If this is the putrescence in Islamabad — right under the very nose of parliament, ministries, police, courts — imagine the unmentionable atrocities being committed in rural areas and small towns. And what hope do the children of Kasur, Thar or Swat really have if there is no sanctuary found in the federal capital. Even Sahil’s reports — invaluable though they may be — only catch a glimpse of the barbarity. The real story is much uglier, much darker — like a sewer running under a gilded hall — and everybody knows it.

But when families do speak, the system makes sure to squeeze out every drop of repentance from them. Reporting hurls them into a system that humiliates them time and again. Social shame silences them, threats and intimidation besiege them, poverty ensnares them, police dismissal re-traumatises them and courts condemn them to years of ordeal. And if the child belongs to a well-connected family, the power machine perks up like a dog at the dinner table — headlines blare, officials swarm, ministers perform, commissions hastily constituted. Is a child’s value in Pakistan privy only to the power of his family? Who you know rather than what you know?
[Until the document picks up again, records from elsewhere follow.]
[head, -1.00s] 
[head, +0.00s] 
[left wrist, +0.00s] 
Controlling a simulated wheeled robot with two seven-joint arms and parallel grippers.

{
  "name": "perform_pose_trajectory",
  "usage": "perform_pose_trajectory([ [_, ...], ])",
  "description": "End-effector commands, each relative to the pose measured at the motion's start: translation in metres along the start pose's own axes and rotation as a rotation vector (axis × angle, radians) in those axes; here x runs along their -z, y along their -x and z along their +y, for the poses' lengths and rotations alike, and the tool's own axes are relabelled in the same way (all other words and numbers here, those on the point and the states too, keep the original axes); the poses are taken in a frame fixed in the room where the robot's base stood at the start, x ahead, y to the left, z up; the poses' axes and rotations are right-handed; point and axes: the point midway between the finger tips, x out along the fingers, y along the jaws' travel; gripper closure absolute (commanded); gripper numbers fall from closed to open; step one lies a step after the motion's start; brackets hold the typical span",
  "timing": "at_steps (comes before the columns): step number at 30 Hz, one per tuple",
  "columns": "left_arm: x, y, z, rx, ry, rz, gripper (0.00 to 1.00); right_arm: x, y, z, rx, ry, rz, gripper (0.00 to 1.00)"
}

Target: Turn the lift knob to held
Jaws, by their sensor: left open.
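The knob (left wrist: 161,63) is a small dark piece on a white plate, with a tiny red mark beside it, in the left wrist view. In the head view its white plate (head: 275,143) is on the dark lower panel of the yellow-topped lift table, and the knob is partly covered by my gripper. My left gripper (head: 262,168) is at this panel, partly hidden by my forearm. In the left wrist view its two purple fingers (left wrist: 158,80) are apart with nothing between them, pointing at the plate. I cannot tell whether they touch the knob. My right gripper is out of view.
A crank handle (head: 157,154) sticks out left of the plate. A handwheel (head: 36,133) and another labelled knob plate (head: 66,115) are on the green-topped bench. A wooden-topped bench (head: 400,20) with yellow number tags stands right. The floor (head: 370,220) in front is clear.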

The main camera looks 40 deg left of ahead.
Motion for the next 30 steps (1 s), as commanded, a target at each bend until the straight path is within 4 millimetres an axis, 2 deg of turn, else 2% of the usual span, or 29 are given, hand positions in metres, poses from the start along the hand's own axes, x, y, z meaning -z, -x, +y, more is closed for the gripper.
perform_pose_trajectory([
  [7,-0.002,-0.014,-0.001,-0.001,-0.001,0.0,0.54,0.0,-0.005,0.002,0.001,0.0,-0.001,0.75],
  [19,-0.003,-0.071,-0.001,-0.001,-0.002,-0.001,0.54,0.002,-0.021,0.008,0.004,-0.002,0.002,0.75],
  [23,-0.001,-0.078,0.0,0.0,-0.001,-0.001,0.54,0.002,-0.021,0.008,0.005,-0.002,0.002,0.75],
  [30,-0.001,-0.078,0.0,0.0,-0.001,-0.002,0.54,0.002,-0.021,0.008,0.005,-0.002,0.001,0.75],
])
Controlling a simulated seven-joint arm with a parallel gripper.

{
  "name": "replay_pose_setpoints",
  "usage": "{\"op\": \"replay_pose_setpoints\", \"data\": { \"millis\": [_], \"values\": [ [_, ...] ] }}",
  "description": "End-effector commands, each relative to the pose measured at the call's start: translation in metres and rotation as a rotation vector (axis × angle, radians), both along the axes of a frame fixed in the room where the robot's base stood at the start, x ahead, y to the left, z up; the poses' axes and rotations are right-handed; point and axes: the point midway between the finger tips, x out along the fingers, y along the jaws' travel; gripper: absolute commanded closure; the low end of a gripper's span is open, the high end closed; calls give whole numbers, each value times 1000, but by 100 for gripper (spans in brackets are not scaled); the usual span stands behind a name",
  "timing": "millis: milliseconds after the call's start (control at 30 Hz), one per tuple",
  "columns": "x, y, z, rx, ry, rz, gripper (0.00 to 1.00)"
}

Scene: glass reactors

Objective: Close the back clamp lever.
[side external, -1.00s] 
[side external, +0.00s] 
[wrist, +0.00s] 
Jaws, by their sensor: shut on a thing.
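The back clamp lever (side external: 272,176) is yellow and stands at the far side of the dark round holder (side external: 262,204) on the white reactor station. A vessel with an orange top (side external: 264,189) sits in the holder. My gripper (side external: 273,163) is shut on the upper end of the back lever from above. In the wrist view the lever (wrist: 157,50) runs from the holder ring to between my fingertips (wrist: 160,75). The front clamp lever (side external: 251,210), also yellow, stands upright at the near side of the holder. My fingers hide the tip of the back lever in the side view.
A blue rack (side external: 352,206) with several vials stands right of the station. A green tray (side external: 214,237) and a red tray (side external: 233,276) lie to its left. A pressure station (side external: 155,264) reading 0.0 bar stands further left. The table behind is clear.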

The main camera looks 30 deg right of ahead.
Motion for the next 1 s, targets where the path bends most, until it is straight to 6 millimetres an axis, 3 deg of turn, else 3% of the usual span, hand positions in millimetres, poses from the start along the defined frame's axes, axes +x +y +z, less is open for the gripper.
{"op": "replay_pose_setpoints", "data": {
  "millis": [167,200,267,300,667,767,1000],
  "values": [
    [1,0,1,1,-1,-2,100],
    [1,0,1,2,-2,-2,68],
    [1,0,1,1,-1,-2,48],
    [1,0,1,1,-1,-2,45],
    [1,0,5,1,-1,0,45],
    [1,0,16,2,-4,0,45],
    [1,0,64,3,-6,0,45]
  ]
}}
We’re six years past the Zainab Alert, a law brandished like a fire extinguisher but never pulled off the wall. Laws without enforcement are theatre and our rulers love theatre! Laws — gleaming pieces of paper — keep coming, ceremonies keep recurring and files keep piling up. Meanwhile, the victims keep mounting too.

I never waste space offering solutions here. Not because there aren’t any, but because the rulers already know them. They’ve got experts, advisors, consultants, commissions, bloated bureaucracies and endless junkets abroad. They can copy proven models from other countries in a heartbeat. The problem isn’t a lack of knowledge. Rather a lack of will. A lack of care. A lack of humanity!

Child sexual abuse is not just the most underreported crime in Pakistan it is the most systematically ignored crime. And with every foot-dragging, with every free pass, with every shrug of power sitting comfortably in its seat, the state has chosen predators over kids.

Until powerful men decide that children are more worthy of safety than their own comfort, this impunity cycle will go on and the state — yes, with its cosmetic commissions and paper promises — will feign progress. Shamefully pathetic! No?